Task statement:
Write out the listing in full, matching it word for word.

:::

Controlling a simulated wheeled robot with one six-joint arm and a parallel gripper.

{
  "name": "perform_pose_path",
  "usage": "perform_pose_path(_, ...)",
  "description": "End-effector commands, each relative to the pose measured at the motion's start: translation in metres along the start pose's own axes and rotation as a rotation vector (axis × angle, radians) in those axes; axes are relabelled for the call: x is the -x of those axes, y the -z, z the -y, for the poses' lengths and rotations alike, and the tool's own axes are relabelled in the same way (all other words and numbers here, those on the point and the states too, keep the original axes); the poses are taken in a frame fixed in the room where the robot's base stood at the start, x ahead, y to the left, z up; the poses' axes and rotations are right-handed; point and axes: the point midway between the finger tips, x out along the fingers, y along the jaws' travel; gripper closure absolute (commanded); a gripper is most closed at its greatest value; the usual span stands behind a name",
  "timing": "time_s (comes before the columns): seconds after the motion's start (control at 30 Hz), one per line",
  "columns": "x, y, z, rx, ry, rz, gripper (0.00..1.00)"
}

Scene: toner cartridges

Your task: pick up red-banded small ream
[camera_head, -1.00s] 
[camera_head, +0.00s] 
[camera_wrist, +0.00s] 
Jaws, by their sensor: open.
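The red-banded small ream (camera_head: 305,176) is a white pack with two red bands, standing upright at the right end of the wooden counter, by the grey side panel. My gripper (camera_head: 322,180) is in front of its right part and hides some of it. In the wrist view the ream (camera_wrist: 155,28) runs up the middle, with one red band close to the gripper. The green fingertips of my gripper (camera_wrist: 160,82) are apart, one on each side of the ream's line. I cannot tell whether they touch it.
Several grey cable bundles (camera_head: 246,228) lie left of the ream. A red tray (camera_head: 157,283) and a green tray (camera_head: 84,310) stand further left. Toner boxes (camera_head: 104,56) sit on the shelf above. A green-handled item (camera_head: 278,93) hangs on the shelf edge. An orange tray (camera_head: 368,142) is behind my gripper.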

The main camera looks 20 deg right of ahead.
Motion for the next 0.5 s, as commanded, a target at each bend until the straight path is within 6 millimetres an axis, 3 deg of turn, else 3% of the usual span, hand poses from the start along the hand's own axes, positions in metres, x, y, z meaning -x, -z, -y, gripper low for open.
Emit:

:::

Output for this exercise:
Controlling a simulated wheeled robot with one six-joint arm and a parallel gripper.

{
  "name": "perform_pose_path",
  "usage": "perform_pose_path(_, ...)",
  "description": "End-effector commands, each relative to the pose measured at the motion's start: translation in metres along the start pose's own axes and rotation as a rotation vector (axis × angle, radians) in those axes; axes are relabelled for the call: x is the -x of those axes, y the -z, z the -y, for the poses' lengths and rotations alike, and the tool's own axes are relabelled in the same way (all other words and numbers here, those on the point and the states too, keep the original axes); the poses are taken in a frame fixed in the room where the robot's base stood at the start, x ahead, y to the left, z up; the poses' axes and rotations are right-handed; point and axes: the point midway between the finger tips, x out along the fingers, y along the jaws' travel; gripper closure absolute (commanded); a gripper is most closed at its greatest value; the usual span stands behind a name",
  "timing": "time_s (comes before the columns): seconds after the motion's start (control at 30 Hz), one per line",
  "columns": "x, y, z, rx, ry, rz, gripper (0.00..1.00)"
}

Scene: toner cartridges

Your task: pick up red-banded small ream
[camera_head, -1.00s] 
[camera_head, +0.00s] 
[camera_wrist, +0.00s] 
Jaws, by their sensor: open.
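The red-banded small ream (camera_head: 305,176) is a white pack with two red bands, standing upright at the right end of the wooden counter, by the grey side panel. My gripper (camera_head: 322,180) is in front of its right part and hides some of it. In the wrist view the ream (camera_wrist: 155,28) runs up the middle, with one red band close to the gripper. The green fingertips of my gripper (camera_wrist: 160,82) are apart, one on each side of the ream's line. I cannot tell whether they touch it.
Several grey cable bundles (camera_head: 246,228) lie left of the ream. A red tray (camera_head: 157,283) and a green tray (camera_head: 84,310) stand further left. Toner boxes (camera_head: 104,56) sit on the shelf above. A green-handled item (camera_head: 278,93) hangs on the shelf edge. An orange tray (camera_head: 368,142) is behind my gripper.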

The main camera looks 20 deg right of ahead.
Motion for the next 0.5 s, as commanded, a target at each bend until the straight path is within 6 millimetres an axis, 3 deg of turn, else 3% of the usual span, hand poses from the start along the hand's own axes, positions in metres, x, y, z meaning -x, -z, -y, gripper low for open.
Emit:

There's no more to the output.